┌──
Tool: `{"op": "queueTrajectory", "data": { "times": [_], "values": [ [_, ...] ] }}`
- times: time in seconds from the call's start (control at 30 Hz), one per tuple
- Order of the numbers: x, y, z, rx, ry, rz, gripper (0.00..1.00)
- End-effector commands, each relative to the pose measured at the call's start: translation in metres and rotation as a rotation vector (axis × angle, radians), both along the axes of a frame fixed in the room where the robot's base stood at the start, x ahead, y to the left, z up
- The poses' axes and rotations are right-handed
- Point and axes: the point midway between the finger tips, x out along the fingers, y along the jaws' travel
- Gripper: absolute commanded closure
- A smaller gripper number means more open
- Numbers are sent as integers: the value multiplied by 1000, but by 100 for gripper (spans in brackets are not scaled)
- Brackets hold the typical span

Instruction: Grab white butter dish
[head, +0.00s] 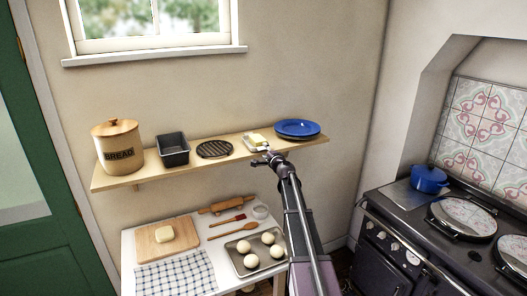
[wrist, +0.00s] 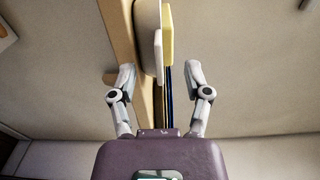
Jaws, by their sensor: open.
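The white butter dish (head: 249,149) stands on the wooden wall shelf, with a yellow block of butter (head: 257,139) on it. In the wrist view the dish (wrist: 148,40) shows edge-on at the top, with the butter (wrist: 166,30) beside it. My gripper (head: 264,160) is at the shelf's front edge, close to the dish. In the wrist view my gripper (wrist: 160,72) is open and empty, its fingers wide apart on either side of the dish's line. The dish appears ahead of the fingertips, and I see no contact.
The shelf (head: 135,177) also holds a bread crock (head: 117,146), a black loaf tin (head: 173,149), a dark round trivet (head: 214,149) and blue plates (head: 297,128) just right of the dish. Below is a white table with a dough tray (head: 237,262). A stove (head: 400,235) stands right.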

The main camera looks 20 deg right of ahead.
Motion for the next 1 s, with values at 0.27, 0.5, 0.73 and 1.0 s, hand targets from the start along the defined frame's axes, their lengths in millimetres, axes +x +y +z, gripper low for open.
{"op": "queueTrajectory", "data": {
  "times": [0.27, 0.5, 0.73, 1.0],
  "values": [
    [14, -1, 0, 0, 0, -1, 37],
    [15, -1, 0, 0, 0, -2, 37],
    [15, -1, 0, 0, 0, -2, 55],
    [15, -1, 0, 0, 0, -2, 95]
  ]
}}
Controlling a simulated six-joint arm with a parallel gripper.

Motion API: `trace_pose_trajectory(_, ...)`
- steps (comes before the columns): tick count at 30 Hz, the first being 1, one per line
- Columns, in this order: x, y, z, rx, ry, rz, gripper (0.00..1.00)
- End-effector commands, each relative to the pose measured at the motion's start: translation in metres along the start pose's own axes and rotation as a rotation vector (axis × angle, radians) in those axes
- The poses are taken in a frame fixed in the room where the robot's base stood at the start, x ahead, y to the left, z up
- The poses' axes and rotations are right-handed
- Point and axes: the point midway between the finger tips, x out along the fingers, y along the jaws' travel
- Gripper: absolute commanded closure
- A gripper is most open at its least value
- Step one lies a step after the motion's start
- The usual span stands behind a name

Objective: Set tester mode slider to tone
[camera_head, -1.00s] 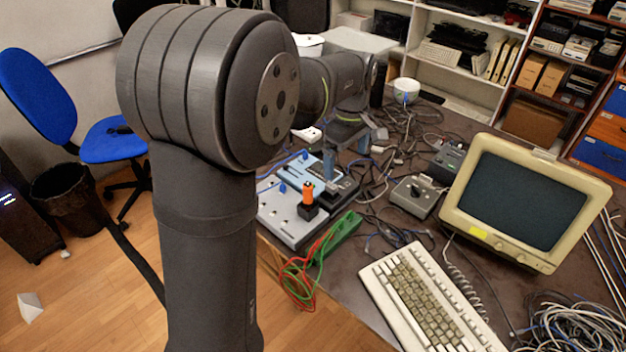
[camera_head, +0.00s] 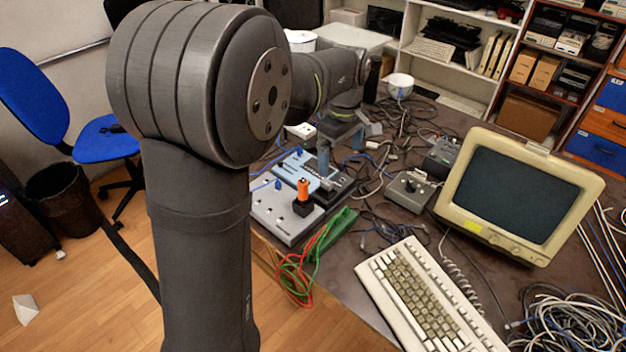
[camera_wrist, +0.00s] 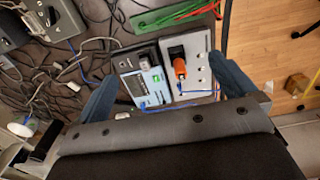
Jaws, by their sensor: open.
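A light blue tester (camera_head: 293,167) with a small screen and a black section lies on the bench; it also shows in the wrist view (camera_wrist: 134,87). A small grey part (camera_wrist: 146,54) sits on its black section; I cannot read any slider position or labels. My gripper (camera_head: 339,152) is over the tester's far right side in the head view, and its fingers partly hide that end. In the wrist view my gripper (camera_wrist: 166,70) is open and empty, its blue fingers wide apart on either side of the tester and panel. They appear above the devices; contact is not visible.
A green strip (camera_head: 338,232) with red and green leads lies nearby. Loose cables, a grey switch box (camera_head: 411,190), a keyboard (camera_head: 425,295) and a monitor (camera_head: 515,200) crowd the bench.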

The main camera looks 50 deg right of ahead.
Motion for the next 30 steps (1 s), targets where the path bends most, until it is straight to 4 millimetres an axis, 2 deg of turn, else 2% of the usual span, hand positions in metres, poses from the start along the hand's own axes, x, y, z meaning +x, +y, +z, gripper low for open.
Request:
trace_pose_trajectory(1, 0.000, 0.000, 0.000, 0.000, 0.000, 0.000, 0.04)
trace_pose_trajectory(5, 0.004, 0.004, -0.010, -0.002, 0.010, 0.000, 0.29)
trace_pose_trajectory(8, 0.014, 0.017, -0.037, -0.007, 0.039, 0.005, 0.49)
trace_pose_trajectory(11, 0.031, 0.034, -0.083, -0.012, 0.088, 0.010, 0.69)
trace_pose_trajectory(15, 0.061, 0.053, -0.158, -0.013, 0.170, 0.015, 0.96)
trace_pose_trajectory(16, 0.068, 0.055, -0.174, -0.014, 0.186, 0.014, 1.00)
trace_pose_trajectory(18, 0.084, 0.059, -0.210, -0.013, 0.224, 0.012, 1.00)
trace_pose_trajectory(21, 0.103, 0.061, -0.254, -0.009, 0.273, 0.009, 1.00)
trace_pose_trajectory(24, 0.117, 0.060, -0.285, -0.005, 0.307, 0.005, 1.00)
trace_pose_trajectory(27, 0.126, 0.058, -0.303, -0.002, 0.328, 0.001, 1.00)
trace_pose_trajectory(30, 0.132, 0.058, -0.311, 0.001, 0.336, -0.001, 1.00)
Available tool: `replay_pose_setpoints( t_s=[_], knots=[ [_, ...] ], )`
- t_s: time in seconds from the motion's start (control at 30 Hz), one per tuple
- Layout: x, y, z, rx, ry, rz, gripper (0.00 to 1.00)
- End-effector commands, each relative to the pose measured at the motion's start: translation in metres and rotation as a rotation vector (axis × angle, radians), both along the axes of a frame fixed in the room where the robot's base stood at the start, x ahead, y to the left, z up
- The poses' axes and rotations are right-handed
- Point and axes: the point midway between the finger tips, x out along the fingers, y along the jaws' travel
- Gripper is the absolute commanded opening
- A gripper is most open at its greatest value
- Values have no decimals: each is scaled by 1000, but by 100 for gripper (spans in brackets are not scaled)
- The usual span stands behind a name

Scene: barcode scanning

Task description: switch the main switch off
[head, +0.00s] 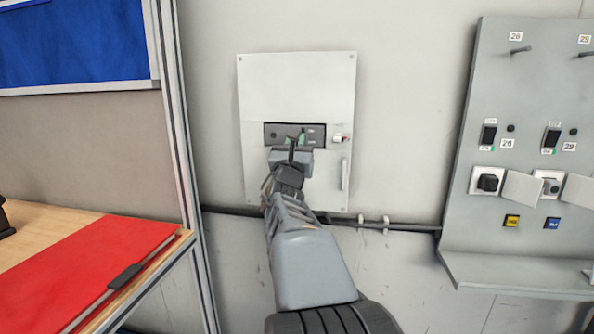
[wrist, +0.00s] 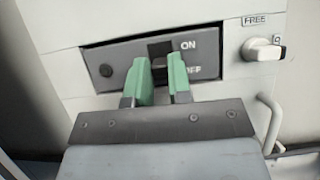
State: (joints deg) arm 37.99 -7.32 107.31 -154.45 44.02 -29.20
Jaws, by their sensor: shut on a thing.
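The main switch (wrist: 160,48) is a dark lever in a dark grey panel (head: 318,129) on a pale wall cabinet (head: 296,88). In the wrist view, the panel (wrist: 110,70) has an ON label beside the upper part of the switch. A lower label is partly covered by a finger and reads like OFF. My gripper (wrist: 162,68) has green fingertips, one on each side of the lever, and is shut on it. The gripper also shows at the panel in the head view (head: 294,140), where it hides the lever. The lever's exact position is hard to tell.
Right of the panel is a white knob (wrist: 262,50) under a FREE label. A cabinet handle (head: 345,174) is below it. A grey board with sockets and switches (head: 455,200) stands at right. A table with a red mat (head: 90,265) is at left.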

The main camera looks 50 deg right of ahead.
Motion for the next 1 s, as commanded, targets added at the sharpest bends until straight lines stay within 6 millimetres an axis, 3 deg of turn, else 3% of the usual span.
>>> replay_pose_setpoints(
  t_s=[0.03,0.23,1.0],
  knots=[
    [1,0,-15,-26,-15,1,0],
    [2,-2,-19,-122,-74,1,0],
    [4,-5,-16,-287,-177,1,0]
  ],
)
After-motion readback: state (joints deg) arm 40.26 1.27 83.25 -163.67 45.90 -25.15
└──
*Prompt:*
Pictures are not part of the copy. Write out only the lines from the one containing "- Step one lies" through the one containing "[camera_wrist, +0.00s]", exactly as they stand, both included.

*Exercise answer:*
- Step one lies a step after the motion's start
- The usual span stands behind a name

Objective: Set tester mode slider to tone
[camera_head, -1.00s] 
[camera_head, +0.00s] 
[camera_wrist, +0.00s] 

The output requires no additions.